Task 1: Data Visualisation

Data visualisation is the practice of transforming data into graphs, charts, maps, networks, videos, and other graphical forms. The application of data visualisation techniques can cause previously hidden patterns and trends to be identified within the data, and the resulting graphic should present the data in a more understandable and digestible format.

There are many different data visualisation techniques, and it’s important to choose a method which fits the data well and also adds meaning and truth to the data (Reas & McWilliams, 2010). The technique selected will depend on what the data is, how it’s organised, and what message the designer wishes to convey.

Data visualisation techniques can be roughly categorised based on the type of data and the interaction and distortion techniques used (Keim, 2002).
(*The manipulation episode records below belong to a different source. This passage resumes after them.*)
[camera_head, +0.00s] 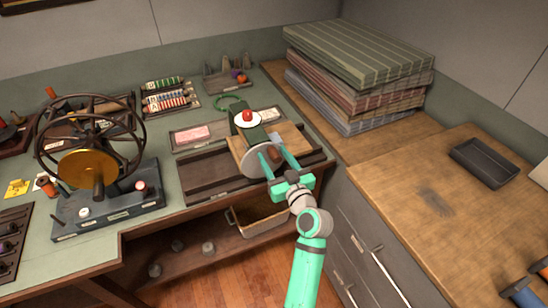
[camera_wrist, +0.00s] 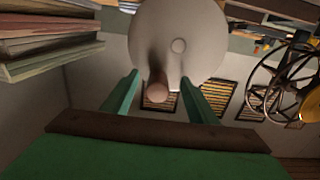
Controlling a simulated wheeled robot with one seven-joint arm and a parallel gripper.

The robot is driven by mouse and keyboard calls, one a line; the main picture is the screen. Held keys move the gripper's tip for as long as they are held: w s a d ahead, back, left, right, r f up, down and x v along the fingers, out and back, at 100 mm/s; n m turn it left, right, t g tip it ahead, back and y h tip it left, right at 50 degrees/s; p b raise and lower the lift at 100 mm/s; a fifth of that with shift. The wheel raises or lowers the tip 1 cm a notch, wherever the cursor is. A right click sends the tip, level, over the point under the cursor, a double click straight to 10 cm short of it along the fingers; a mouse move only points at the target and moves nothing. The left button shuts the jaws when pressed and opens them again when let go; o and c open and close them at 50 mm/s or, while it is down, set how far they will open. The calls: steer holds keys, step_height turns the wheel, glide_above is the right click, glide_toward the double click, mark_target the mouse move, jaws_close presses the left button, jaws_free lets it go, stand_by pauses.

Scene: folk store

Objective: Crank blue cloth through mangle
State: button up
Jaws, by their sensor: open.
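The mangle (camera_head: 245,121) stands on the green-topped bench, with a green frame and a red knob on a white dial. Its pale round crank disc (camera_head: 257,162) faces me and fills the top middle of the wrist view (camera_wrist: 195,35). A brown crank handle (camera_wrist: 157,86) sticks out from the disc. My gripper (camera_head: 274,154) is open at the disc; in the wrist view its green fingers (camera_wrist: 157,97) stand either side of the handle, with gaps visible. A small pale bluish patch (camera_head: 276,139) beside the mangle may be the blue cloth; I cannot tell.
A spoked wheel machine (camera_head: 90,140) stands on the bench at left. Folded striped textiles (camera_head: 360,60) are stacked behind right. A dark tray (camera_head: 484,162) lies on the mostly clear wooden counter (camera_head: 400,195). A basket (camera_head: 262,225) sits below the bench.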

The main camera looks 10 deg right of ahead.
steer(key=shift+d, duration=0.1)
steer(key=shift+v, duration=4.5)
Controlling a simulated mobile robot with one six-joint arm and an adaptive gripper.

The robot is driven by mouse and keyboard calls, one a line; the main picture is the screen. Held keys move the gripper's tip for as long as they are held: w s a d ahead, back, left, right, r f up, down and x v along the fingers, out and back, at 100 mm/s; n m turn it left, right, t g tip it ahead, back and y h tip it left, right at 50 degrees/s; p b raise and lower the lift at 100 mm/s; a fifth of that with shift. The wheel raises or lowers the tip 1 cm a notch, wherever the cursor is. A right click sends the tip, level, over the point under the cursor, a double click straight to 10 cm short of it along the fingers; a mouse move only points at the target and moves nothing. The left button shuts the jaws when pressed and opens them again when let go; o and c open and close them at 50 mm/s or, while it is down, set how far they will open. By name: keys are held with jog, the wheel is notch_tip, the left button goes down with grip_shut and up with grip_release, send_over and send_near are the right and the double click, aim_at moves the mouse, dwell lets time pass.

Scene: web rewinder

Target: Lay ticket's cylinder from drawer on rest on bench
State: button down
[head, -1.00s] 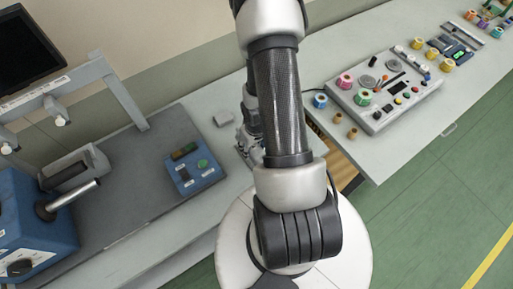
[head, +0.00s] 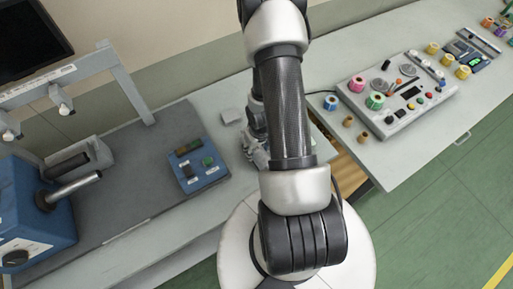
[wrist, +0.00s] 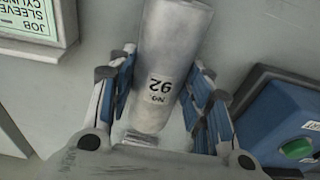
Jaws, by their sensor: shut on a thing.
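My gripper (wrist: 160,98) is shut on a grey metal cylinder (wrist: 172,45), its blue-padded fingers on either side. The cylinder bears a white label with a number that looks upside down, perhaps 26. A green-edged ticket (wrist: 38,22) with job, sleeve and cylinder wording lies at the top left of that view. In the head view my gripper (head: 256,152) is mostly hidden behind my arm, over the bench (head: 232,92). The wooden inside of a drawer (head: 347,166) shows right of my arm. I cannot make out the rest.
A blue button box (head: 198,165) stands left of my gripper, on a dark mat (head: 135,175); it is at right in the wrist view (wrist: 285,120). A blue machine with a roller (head: 75,188) is at far left. A control panel (head: 397,95) and small spools crowd the right bench.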

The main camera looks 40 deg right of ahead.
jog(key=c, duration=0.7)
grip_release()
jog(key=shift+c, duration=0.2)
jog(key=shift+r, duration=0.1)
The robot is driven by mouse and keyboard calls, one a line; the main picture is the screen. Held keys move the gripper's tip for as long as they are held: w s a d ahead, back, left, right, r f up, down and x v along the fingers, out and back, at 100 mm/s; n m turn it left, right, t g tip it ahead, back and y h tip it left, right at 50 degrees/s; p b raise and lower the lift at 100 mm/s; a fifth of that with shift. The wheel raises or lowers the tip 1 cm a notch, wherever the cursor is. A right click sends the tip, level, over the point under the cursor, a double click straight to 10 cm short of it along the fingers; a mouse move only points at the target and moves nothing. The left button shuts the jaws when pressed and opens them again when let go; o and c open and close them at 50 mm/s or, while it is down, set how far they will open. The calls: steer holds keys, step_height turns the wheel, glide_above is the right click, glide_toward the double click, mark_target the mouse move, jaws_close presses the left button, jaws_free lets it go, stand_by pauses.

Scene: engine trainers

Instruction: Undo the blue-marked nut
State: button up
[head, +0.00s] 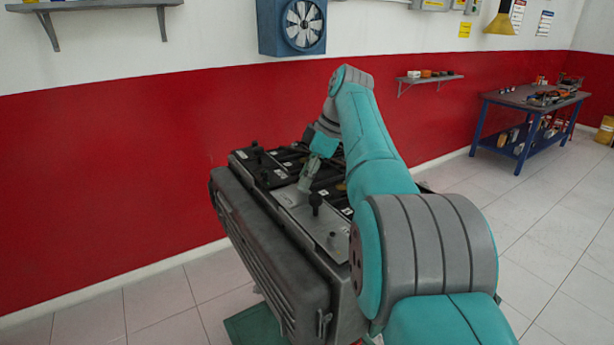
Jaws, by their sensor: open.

Commonly used data types include one-dimensional data (such as time), two-dimensional data (such as maps), multi-dimensional data (such as data in related tables), text, hyperlinks, hierarchies and graphs. Some examples of interaction and distortion techniques include filtering, linking, projecting and zooming.

Perhaps one of the most useful features of data visualisation is its ability to allow a large amount of data to be analysed, explored, and manipulated without becoming overwhelmed by the sheer volume of information. Data is commonly explored by viewing it in a summarised form, then zooming into the areas of most interest, and then filtering out what’s irrelevant (Keim, 2002).

Data visualisation is a powerful tool when used well, however if the choice of technique does not match the data then it may fail to convey the intended message. Data which has a geographic nature is well represented by static and interactive maps, and data which has been recorded over time is effectively displayed using a time series visualisation, such as Aaron Koblin’s flight pattern animations (Koblin, n.d.). The correct application of data visualisation should result in a graphic which is easy to interpret, manipulate and analyse.

An excellent example of an interactive two-dimensional data visualisation is Nathan Yau’s Compare Worst and Best Commutes in America, which presents its data through an interactive map (Yau, 2015). Clicking on any county on the map will reveal how the average commute times across American counties compare to the chosen county. The commute time variable is split into five colour coded categories ranging from “much shorter” to “much longer”.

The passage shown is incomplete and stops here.